Only three other deals were at or above $50 million: a $60 million entitlement offer by Emu Nickel run by Patersons; a $50 million placement and share purchase plan for Straits Resources led by Euroz; and Galaxy Resources’ $50 million capital raising to fund its more than $100 million purchase of Canada’s Lithium One. Galaxy was being advised by Azure Capital and Paradigm Capital.

Corporate advisers that discussed the recent quarter with WA Business News (see Tough markets offer some opportunity) said that the last two months of calendar 2011 had been difficult.

“It is certainly a better year,” GMP Australia managing director Karl Paganin said.

“We think in the first quarter the ASX has been as strong as it has been for five or six quarters.

“Offshore markets are stronger; our London and Canadian guys are very strong particularly on some of the general thematics, first it was African mining, then some of the unconventional stuff, mining services is pretty strong.”

Patersons Securities head of corporate finance Aaron Constantine said investors were becoming optimistic about government responses to the challenges of the GFC, except, perhaps, Australia’s.

“People have worked out that the sun rises and sets and people are doing things about it, in fact, the only government that seems to not be doing anything about it is our own,” Mr Constantine said.

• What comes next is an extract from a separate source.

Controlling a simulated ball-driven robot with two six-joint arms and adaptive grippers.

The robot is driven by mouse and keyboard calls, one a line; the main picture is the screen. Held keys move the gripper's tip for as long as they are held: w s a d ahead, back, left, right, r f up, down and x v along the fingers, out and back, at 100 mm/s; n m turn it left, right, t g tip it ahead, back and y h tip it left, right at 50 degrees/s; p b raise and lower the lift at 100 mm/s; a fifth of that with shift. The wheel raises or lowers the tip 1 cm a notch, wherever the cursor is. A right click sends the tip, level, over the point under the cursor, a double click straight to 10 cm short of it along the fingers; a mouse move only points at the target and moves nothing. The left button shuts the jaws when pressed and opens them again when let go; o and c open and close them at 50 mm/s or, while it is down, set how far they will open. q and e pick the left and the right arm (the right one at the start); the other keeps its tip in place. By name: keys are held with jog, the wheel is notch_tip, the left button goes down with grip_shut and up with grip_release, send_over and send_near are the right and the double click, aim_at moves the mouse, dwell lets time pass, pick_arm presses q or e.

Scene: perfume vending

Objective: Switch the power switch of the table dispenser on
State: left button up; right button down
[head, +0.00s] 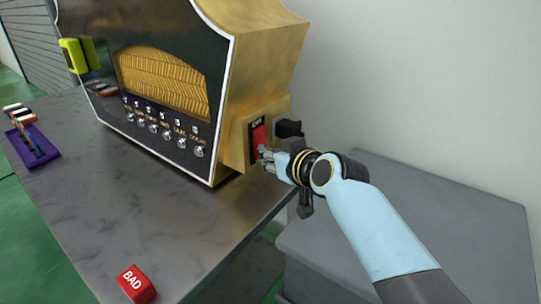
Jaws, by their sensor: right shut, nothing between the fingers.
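The table dispenser (165,75) stands on the grey table, with a black front, white edging and gold sides. Its red power switch (258,134) sits in a gold housing on the right side, with a dark label above it. My right gripper (263,156) is shut and empty, with its fingertips at the lower part of the switch. They look to be touching it or very close; I cannot tell which. The fingers hide the switch's lower end. My left gripper is not in view.
A black plug-like block (289,128) sticks out just behind the switch. A purple tray (33,146) is at the left. A grey box (420,220) stands right of the table (150,215).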

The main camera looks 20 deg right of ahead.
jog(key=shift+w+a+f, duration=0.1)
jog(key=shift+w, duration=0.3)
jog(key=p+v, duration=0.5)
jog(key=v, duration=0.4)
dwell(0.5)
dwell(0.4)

The figures from WA Business News research, particularly in ECM, suggest that while advisers may have already been feeling the impact of a tightening market in their deal pipelines, what was completed in the period was far from a disaster.

Around $5.4 billion of M&A deals were completed during the last quarter of calendar 2011, about 13 per cent of the $40.53 billion in disclosed and completed transactions for the year.

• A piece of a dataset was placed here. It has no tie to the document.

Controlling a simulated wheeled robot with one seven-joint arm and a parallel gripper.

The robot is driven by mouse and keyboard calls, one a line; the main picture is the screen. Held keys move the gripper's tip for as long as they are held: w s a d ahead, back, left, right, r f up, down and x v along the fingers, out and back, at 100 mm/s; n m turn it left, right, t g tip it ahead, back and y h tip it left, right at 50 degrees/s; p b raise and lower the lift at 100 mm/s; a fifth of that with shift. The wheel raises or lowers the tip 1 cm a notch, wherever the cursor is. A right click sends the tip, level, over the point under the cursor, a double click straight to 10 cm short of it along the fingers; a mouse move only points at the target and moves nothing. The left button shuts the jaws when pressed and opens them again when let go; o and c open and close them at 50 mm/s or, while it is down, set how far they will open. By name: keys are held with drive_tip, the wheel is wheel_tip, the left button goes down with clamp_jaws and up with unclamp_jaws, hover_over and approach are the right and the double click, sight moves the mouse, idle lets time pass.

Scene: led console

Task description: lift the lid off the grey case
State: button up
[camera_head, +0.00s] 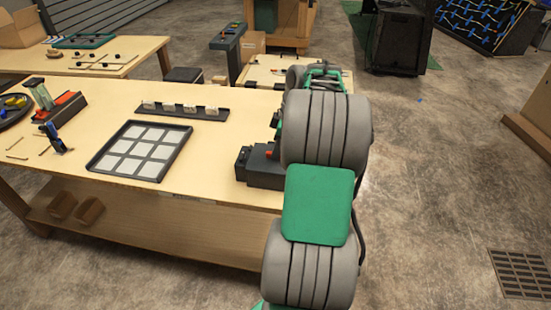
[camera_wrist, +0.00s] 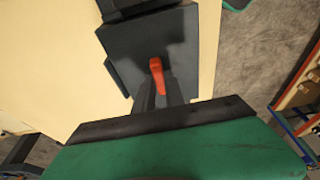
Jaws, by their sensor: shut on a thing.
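The grey case (camera_head: 262,175) is a dark box on the right end of the workbench, partly hidden by my arm in the head view. In the wrist view its dark square lid (camera_wrist: 185,38) fills the upper middle, with a red handle (camera_wrist: 156,70) standing on it. My gripper (camera_wrist: 158,90) is at this handle, its dark fingers shut on it. The handle also shows as a small orange spot in the head view, beside my arm. I cannot tell whether the lid sits on the case or is raised from it.
A black tray with pale squares (camera_head: 112,168) lies left of the case, with a narrow dark rack (camera_head: 181,111) behind it. Tools and an orange device (camera_head: 62,106) are at the far left. Bare bench top lies between tray and case. Open floor is to the right.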

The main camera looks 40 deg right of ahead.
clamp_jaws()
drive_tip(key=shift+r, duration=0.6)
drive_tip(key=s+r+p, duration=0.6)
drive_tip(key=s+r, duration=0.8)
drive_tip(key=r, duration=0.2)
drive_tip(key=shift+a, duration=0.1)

And, more positively, about $3.42 billion in ECM deals were completed between October 1 and December 31, a nearly 40 per cent slice of the $8.91 billion in total 2011 completed deals which had their value disclosed.

The IPO market this quarter started similarly for the first two months, with just 14 companies Australia-wide listed on the ASX, down from 29 in the same period a year earlier.

The most buoyant periods for ASX listings and other IPOs last year were in April and May and, to a lesser extent, in August.

The lack of demand from investors for new stocks was highlighted in early March when two associated companies were forced to withdraw plans to list on the ASX.

Lugansk Gold and Melrose Gold Mines, both subsidiaries of Perth-based Korab Resources, advised the market they would no longer be seeking their planned admission to the bourse.

“Due to volatile domestic and global market conditions … the boards of both Melrose and Lugansk have independently determined they will not be able to obtain admission to the ASX,” Korab said in a statement.

“In 2011, IPO activity was at its lowest level since 2001, and there have been no signs of improvement to date in 2012.”

Views from Perth’s corporate advisers that suggest the past month came alive have also been given credence by a flourish of recent deals, some of which were announced this week, in the second quarter, showing the underlying demand has been building for a few weeks, at least.

This week, for instance, Aquila Resources announced it had sold its 50 per cent stake in the Isaac Plains coal mine in Queensland’s Bowen Basin to Japan’s Sumitomo Corporation for $430 million, giving it the cash it needs to progress with the development of its West Pilbara iron ore project.

Macquarie Capital is advising Sumitomo.

Furthermore, Ampella Mining shares bounced off two-year lows this week, after the Africa-focused gold miner, which is also being advised by Macquarie Capital, announced it had commenced a targeted sales process.

Also on the same day, Fortescue Metals Group founder Andrew Forrest said he would underwrite a $20 million capital raising to help fund development of Poseidon Nickel’s Windarra project near Laverton.

In another Tuesday announcement, Reed Resources revealed a fully underwritten $40 million capital raising to fund development of its Meekatharra gold project.

And, while not a WA-linked transaction, on the same day Chinese gold company Zijin Mining made a takeover offer for the 83 per cent of Norton Goldfields it does not already own, valuing the Brisbane-based miner at $229 million.

At the top end of the ECM space Euroz and Patersons took out the biggest deals, while the next level included a smattering of local players such as Azure, Hartleys and Argonaut and some operating outside the state such as North American-based Casimir Capital, UK-based Mirabaud Securities and Sydney-based Petra Capital.

In volume terms, Patersons clearly dominated the list of ECM transactions for the quarter of $5 million or above, followed by Azure.

Less detail was available for who could claim any titles as a leading M&A adviser for the quarter. Azure was named in connected with three deals but two were live and one did not complete.